Plotting error values between simulated and JPL data

Question

I'm attempting to compare values between my simulated data for the solar system and the official JPL data, to find errors for the position, velocity, inclination and azimuth.

The simulated data was created by using the initial values from the JPL system for all 10 major bodies (Sun, Planets & Pluto) and then calculating the gravitational perturbations on each body by the other 9 bodies and then combining that with the relativistic effects from the Sun.

The following equations were then used to calculate the position, velocity, inclination and azimuth respectively:

$$r_{p,v} = \sqrt(x^2 +y^2 +z^2) $$ $$\theta = acos(z/r_p)$$ $$\phi = atan2(x,y) $$

The error was then calculated by simply taking the absolute difference between each point from the simulated and JPL data.

I then plotted the points as follows for Earth in 10 day iterations, for 10, 40 and 100 years respectively. Position is in AU, velocity is in AU/day and the time axis is in days.

My question thus is: Do my error plots look reasonable and are there any better methods which I could use to either calculate or represent my data?

Thanks, for all the help in advance.

Edit: Updated graphs with fixed azimuth. Thanks to @uhoh

Answer 1

Are there any better methods which I could use to either calculate or represent my data?

I'd suggest looking at position errors only, in terms of radial, cross track, and along track errors. Use the JPL position $\boldsymbol r$ and velocity $\boldsymbol v$ to define the equivalent of a local vertical, local horizontal frame: $$\begin{align} \boldsymbol h &= \boldsymbol r \times \boldsymbol v \\ \hat{\boldsymbol r} &= \boldsymbol r\,/\,||\boldsymbol r|| \\ \hat{\boldsymbol h} &= \boldsymbol h\,/\,||\boldsymbol h|| \\ \hat{\boldsymbol u} &= \hat{\boldsymbol r} \times \hat{\boldsymbol h} \end{align}$$ Transform the position error vector to this frame. I suspect you'll find that the along track errors eventually dominate over the others. You can also display your velocity error in the same frame.

Aside:

The simulated data was created by using the initial values from the JPL system for all 10 major bodies.

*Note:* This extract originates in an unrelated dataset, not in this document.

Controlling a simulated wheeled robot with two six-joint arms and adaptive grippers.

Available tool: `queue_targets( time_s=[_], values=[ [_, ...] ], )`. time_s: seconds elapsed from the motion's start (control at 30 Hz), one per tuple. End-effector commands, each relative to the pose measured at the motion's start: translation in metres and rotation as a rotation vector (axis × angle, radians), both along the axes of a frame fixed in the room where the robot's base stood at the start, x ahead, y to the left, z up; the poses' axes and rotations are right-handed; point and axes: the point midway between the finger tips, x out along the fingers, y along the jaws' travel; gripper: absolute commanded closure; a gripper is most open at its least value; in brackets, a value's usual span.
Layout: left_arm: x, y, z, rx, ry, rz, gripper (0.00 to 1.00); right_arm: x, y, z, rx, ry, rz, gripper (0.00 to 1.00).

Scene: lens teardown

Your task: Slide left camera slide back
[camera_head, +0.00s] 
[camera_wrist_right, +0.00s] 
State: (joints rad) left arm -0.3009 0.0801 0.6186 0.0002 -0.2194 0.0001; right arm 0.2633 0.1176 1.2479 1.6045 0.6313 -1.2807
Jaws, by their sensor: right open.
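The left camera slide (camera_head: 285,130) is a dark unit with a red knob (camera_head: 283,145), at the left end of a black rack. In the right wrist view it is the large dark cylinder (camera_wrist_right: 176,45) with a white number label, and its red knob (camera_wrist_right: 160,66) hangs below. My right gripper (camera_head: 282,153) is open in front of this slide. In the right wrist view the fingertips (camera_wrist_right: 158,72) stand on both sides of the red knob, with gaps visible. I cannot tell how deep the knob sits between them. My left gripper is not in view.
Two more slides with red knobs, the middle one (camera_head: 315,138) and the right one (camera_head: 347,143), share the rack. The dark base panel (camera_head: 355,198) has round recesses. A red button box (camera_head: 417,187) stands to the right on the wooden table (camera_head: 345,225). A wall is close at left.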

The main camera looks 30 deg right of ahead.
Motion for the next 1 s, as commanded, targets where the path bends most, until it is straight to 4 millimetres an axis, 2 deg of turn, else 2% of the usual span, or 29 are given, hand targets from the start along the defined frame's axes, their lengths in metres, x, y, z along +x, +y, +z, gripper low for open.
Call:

What you really want is the epoch data JPL used to compute its ephemerides. Those data unfortunately are hard to come by.

The JPL ephemerides are formed by repeatedly propagating those epoch values over time, computing errors against observations, and computing a new set of epoch values so as to minimize the computed errors. Once a good set of epoch values are found, they are once again propagated over time so as to form the basis for the Chebyshev polynomial coefficients that form the kernels. As far as I know, the Chebyshev fit is for position only.

This means that using those Chebyshev coefficients to form an initial position and velocity for your propagator means your propagator would not fair as well as JPL's propagator would against observations — even if your propagator is more accurate than is theirs! (That your propagator is better than theirs is almost certainly is not the case; they have invested several person years of effort in making their propagation extremely accurate.)